Raw records:

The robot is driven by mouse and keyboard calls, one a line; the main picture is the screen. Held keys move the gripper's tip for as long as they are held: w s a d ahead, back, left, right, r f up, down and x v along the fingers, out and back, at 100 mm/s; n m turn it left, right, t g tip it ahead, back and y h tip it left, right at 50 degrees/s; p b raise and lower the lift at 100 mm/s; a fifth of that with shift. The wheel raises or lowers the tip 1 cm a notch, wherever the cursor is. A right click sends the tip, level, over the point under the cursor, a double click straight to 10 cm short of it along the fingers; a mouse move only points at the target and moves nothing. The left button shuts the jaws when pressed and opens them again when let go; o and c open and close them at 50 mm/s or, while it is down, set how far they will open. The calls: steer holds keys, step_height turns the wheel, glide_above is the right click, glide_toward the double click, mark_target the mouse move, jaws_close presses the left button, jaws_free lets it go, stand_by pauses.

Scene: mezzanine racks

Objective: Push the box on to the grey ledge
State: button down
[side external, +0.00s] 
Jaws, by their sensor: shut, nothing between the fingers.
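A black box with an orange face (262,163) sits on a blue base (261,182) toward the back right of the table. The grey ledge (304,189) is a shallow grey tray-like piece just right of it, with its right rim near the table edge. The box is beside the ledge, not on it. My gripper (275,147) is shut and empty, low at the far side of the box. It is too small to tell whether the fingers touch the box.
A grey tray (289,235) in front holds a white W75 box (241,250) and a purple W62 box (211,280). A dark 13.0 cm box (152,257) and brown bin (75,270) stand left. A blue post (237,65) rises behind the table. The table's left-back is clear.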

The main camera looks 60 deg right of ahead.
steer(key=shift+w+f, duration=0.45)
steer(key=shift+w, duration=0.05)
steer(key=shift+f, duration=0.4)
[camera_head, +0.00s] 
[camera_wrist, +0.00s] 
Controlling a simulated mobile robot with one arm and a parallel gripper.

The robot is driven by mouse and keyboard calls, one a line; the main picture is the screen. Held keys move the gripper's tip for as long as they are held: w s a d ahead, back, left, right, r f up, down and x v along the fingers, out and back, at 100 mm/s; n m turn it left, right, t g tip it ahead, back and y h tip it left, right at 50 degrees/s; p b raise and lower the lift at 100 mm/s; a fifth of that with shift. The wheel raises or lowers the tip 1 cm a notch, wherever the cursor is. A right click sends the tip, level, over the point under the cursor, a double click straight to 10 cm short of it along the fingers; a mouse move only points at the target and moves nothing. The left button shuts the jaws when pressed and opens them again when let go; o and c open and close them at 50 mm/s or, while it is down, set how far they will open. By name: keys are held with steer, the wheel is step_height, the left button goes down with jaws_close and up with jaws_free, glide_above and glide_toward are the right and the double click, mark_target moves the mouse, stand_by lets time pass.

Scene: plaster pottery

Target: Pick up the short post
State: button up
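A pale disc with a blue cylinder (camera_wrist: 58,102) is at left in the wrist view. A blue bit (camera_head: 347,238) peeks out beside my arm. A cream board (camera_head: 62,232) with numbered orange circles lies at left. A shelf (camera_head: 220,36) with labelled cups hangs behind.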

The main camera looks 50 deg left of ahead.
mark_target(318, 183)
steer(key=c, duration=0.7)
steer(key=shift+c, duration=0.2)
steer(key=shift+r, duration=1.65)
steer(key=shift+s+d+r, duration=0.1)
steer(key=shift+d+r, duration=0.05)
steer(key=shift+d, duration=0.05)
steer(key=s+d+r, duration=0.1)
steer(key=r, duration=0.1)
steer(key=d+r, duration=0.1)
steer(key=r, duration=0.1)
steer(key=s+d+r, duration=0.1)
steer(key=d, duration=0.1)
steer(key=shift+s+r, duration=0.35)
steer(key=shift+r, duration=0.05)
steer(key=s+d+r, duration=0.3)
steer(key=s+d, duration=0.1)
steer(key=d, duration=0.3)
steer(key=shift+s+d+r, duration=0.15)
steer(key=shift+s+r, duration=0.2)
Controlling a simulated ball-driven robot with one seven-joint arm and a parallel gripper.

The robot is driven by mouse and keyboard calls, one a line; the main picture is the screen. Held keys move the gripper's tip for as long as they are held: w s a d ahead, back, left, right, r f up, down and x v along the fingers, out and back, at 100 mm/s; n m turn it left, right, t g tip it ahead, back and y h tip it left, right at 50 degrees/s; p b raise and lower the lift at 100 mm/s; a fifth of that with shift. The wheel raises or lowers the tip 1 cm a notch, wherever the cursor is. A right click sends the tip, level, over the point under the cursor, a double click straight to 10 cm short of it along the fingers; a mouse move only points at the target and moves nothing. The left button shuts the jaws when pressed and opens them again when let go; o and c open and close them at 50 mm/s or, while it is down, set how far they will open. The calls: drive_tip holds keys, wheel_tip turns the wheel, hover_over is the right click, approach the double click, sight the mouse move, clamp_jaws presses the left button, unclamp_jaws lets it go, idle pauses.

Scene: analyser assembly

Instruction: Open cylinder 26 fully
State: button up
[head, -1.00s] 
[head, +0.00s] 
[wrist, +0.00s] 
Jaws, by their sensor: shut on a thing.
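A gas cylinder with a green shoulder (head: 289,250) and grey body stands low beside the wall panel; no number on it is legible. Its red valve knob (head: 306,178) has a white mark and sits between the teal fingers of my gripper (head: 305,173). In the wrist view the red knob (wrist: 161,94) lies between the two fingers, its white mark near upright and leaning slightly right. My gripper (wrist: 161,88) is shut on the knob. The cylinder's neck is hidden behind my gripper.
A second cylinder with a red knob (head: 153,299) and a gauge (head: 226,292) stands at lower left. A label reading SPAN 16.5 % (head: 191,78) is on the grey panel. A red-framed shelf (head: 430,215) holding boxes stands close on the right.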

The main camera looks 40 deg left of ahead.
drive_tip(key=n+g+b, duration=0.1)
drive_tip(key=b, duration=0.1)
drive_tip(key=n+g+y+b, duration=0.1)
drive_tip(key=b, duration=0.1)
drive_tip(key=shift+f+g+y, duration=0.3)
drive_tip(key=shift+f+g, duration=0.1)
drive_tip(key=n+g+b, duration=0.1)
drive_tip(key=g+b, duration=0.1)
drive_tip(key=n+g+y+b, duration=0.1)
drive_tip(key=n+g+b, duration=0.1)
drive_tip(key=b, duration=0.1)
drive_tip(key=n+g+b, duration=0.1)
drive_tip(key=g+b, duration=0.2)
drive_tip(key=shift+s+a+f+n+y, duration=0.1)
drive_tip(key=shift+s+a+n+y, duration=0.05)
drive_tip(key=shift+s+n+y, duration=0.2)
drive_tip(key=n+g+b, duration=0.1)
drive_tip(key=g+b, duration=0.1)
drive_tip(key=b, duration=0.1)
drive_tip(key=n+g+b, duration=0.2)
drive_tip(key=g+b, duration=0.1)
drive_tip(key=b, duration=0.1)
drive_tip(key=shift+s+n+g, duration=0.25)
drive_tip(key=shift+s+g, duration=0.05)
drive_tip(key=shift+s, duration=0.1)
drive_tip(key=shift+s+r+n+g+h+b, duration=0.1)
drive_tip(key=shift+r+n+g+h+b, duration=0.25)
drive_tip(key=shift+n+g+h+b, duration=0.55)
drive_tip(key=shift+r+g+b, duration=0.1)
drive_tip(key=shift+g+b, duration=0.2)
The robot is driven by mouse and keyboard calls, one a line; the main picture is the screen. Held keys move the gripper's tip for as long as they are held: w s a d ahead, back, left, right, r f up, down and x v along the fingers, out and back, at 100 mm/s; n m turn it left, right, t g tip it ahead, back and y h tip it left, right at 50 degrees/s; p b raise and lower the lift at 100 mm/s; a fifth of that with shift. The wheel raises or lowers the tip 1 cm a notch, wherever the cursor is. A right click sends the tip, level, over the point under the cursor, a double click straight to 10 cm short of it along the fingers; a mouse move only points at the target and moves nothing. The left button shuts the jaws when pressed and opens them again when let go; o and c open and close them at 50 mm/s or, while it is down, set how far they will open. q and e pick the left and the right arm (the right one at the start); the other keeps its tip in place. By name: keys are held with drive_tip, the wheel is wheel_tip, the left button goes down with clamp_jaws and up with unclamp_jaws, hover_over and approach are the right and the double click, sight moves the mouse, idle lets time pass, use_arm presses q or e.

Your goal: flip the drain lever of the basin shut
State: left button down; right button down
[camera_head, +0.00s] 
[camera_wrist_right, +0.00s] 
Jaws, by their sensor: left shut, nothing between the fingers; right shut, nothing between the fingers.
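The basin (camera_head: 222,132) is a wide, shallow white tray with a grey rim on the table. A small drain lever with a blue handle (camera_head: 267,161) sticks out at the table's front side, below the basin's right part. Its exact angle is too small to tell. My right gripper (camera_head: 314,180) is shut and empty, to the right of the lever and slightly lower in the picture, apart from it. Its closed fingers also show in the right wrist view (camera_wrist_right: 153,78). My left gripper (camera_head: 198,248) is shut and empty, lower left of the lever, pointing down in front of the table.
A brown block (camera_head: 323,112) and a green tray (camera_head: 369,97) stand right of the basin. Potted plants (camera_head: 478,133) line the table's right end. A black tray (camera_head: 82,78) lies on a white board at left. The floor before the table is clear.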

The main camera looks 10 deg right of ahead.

Exercise task: From the listing above, copy out each line where the word "simulated" appears.

Exercise response:
Controlling a simulated mobile robot with one arm and a parallel gripper.
Controlling a simulated ball-driven robot with one seven-joint arm and a parallel gripper.

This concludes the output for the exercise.